Ainsi, ils ont dû tout récemment prendre en compte que les syndicats ont réussi, en un temps record, à récolter 80000 signatures contre la XIe révision de l’AVS, ainsi que le fait que Pascal Couchepin, avec ses propositions d’élévation de l’âge de la retraite, est devenu le conseiller fédéral le plus impopulaire. Qui plus est, ils ont à craindre que leur paquet fiscal échoue dans les urnes, face à la double opposition de gauche et des cantons. La mobilisation couronnée de succès des travailleurs du bâtiment pour la retraite à 60 ans leur a également donné à réfléchir. […] Au vu de cette situation, il n’est pas surprenant que la «perspective d’une majorité de la droite bourgeoise» ait «électrisé» les milieux économiques, comme l’a écrit la Handelszeitung du 3 décembre. […]


Les capitaines de l’économie, comme economiesuisse, prennent leur distance avec l’«ouverture» politique de la Suisse, afin de privilégier la réalisation de leur objectif immédiat en capitalisant et utilisant un potentiel populiste, que ni radicaux ni PDC ne peuvent mettre à leur service. Ce virage rapide vers l’UDC s’explique par un fait révèlant crûment l’une des faiblesses principales de la gauche: chez les électeurs-trices et les ménages à moins de 3000 Fr. de revenu, donc parmi les principales victimes des baisses de salaires et du démontage social, l’UDC fait 37% des voix. Le PSS, par contre, ne remporte que 12% des voix du côté des défavorisés, ou pour être précis, du côté de celles-ceux d’entre eux qui ont le droit de vote.


Le calcul politique à la droite du camp bourgeois est visible: à travers une mise en avant agressive et systématique du national, mettre le social – comme l’écologie – sous pression. La décision du parlement, à forte valeur symbolique, d’inscrire le secret bancaire (et donc la fraude fiscale) dans la Constitution, ce qui constitue un affront à l’UE et au reste du monde, illustre le virage nationaliste de l’élite économique qui, jusqu’ici faisait la fine bouche, d’un point de vue globaliste, face à l’UDC. […]


La question qui se pose le 10 décembre, en tous cas depuis le coming out des milieux économiques dominants, n’est plus de savoir si à gauche on peut voter pour une Ruth Metzler (malgré ses positions en matière de LPP) ou un Joseph Deiss (malgré sa politique économique). Elle est de savoir si on veut freiner ou favoriser la dangereuse synergie entre puissance économique néolibérale, pouvoir fédéral néoconservateur et force de mobilisation du populisme de droite. La position selon laquelle la gauche n’aurait pas à choisir entre EMS-Chemie et Price Waterhouse2, fait abstraction du fait que Blocher peut offrir au Capital, en matière de démantèlement social, écologique et des libertés, quelque chose que Metzler n’a pas: une base de masse capable de porter initiatives et référendums.
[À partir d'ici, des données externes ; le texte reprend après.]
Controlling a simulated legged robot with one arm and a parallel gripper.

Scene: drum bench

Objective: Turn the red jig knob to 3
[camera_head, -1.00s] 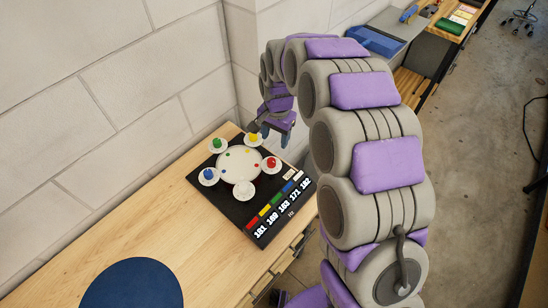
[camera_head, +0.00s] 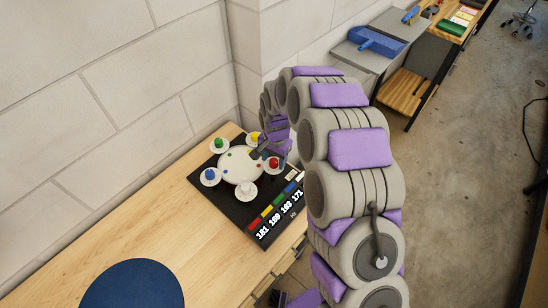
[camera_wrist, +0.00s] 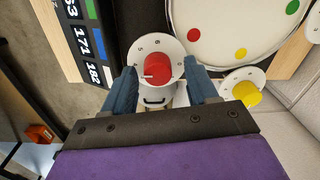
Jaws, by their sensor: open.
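The red jig knob (camera_wrist: 157,67) sits on a white numbered dial (camera_wrist: 152,47) in the wrist view. Its white pointer mark is toward the lower left of the dial. My gripper (camera_wrist: 163,80) is open, with one blue-grey finger on each side of the knob. I cannot tell whether either finger touches it. In the head view the red knob (camera_head: 273,162) is at the right side of the black drum board (camera_head: 226,204), with my gripper (camera_head: 268,150) close beside it. Most dial numbers are too small or hidden to read.
A yellow knob (camera_wrist: 246,93) on its own dial stands close to one finger. The white drum (camera_head: 240,170) with coloured dots, a green knob (camera_head: 219,143), a blue knob (camera_head: 210,174) and a white knob (camera_head: 246,187) share the board. A wall stands behind the bench.

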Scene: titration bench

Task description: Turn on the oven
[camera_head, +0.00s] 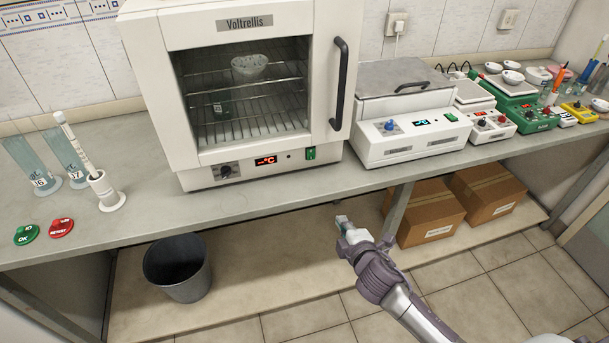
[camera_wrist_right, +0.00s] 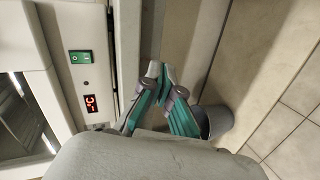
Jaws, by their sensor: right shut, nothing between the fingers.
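The white oven (camera_head: 168,102) stands on the bench with its door shut. In the right wrist view the display (camera_wrist_right: 91,103) and the green switch (camera_wrist_right: 81,57) show to the left of the fingers. My right gripper (camera_head: 344,222) is below and in front of the bench edge, under the switch and apart from it. In the wrist view its fingers (camera_wrist_right: 162,72) meet at the tips, empty. My left gripper is not in view.
A hot plate or bath with a lid (camera_head: 393,77) stands right of the oven, with several instruments further right. A bin (camera_head: 178,268) and cartons (camera_head: 428,212) are below.

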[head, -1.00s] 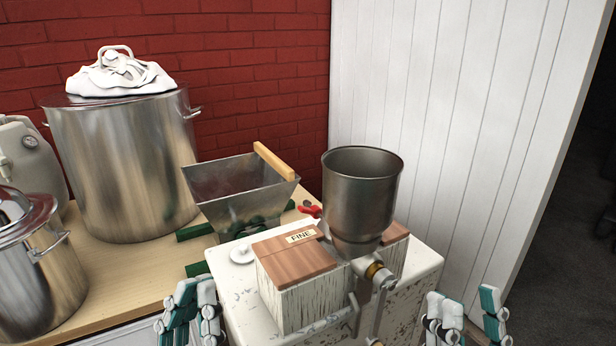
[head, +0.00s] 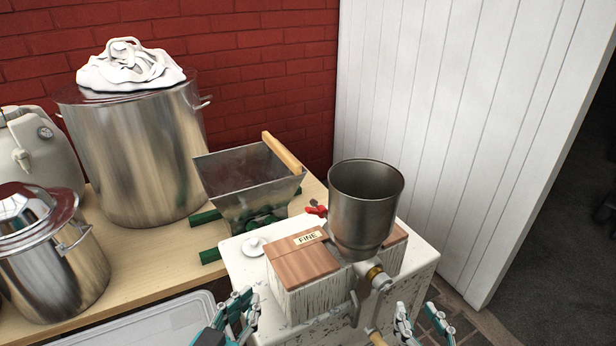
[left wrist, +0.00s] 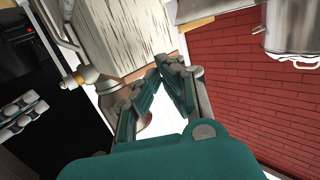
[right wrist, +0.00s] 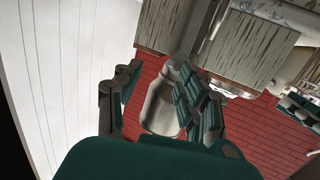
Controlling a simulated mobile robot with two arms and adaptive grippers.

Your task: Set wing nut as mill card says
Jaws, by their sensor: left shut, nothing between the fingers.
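The grain mill with its metal hopper (head: 365,205) stands on a wooden block on a worn white stand (head: 240,265). A card reading FINE (head: 308,238) lies on the block's reddish top. A brass-coloured collar (head: 375,273) and a crank (head: 356,308) are at the mill's front; I cannot make out the wing nut's shape for sure. My left gripper (head: 240,308) is shut and empty, left of the crank, beside the stand's front. The collar also shows in the left wrist view (left wrist: 72,80). My right gripper (head: 420,322) is open and empty, right of the crank.
A second mill with a square hopper (head: 245,190) and a red-handled piece (head: 317,210) are behind. A large pot (head: 135,160), a smaller pot (head: 50,255) and a white keg (head: 45,150) stand on the wooden table. A white panel wall (head: 440,120) is close at the right.

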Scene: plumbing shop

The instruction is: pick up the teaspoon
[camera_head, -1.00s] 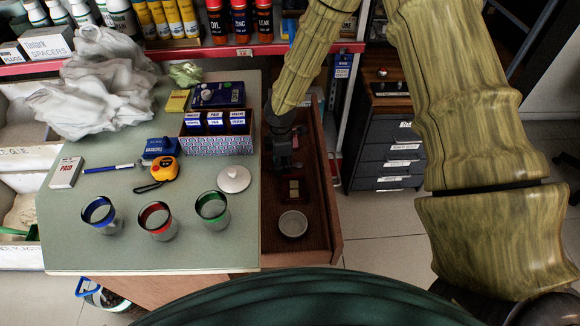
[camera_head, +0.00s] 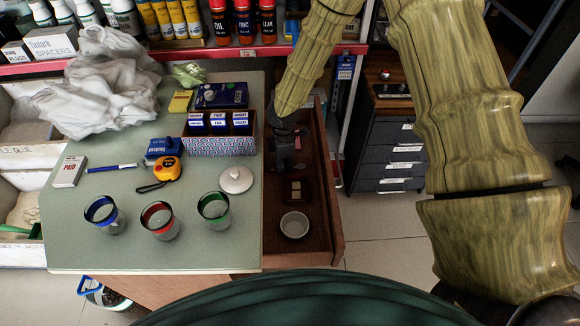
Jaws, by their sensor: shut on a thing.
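My gripper (camera_head: 285,164) points down into the open brown drawer (camera_head: 322,240), near its back left part, beside the table's right edge. It is small and dark in the head view. It is shut on a thing, but the fingertips and what they hold are too small and dark to make out. I cannot pick out the teaspoon anywhere; it may be hidden by the gripper or lie in its jaws. A small round bowl (camera_head: 294,225) sits at the drawer's front, and a small dark tray with light blocks (camera_head: 296,191) lies behind it.
The green table (camera_head: 160,257) left of the drawer holds a blue-rimmed cup (camera_head: 103,214), a red-rimmed cup (camera_head: 159,220), a green-rimmed cup (camera_head: 214,209), a white lid (camera_head: 236,180) and a patterned box (camera_head: 220,147). A dark drawer cabinet (camera_head: 391,150) stands to the right.
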Si quelqu’un était tenté, par son abstention, de favoriser l’élection de Blocher, afin d’ouvrir le chemin à un passage du PSS dans l’opposition, il-elle devrait en tout cas se demander s’il est crédible de servir ce but par une bataille interne à la gauche, si on n’a pas tout fait au préalable pour barrer la route à un Blocher conseiller fédéral et par là à un Conseil fédéral blochérisé. […]


La droite helvétique, a vite compris que les conditions de la politique fédérale qui ont prévalu jusqu’ici appartiennent au passé. Nous aussi, à gauche, devons fondamentalement repenser nos perspectives et dynamiser notre pratique, si nous voulons défendre et développer les acquis sociaux, écologiques, comme en matière de libertés publiques et de solidarité. Nous pourrons le faire au mieux si nous barrons la route à un Blocher au Conseil fédéral…


Jo LANG

  1. Ayons le courage d’un nouveau départ: un programme pour la relance politique économique de la Suisse, De Pury D. [et al.], Zurich, Orell Füssli, 1995
  2. Metzler a fait carrière avant son élection dans cette officine.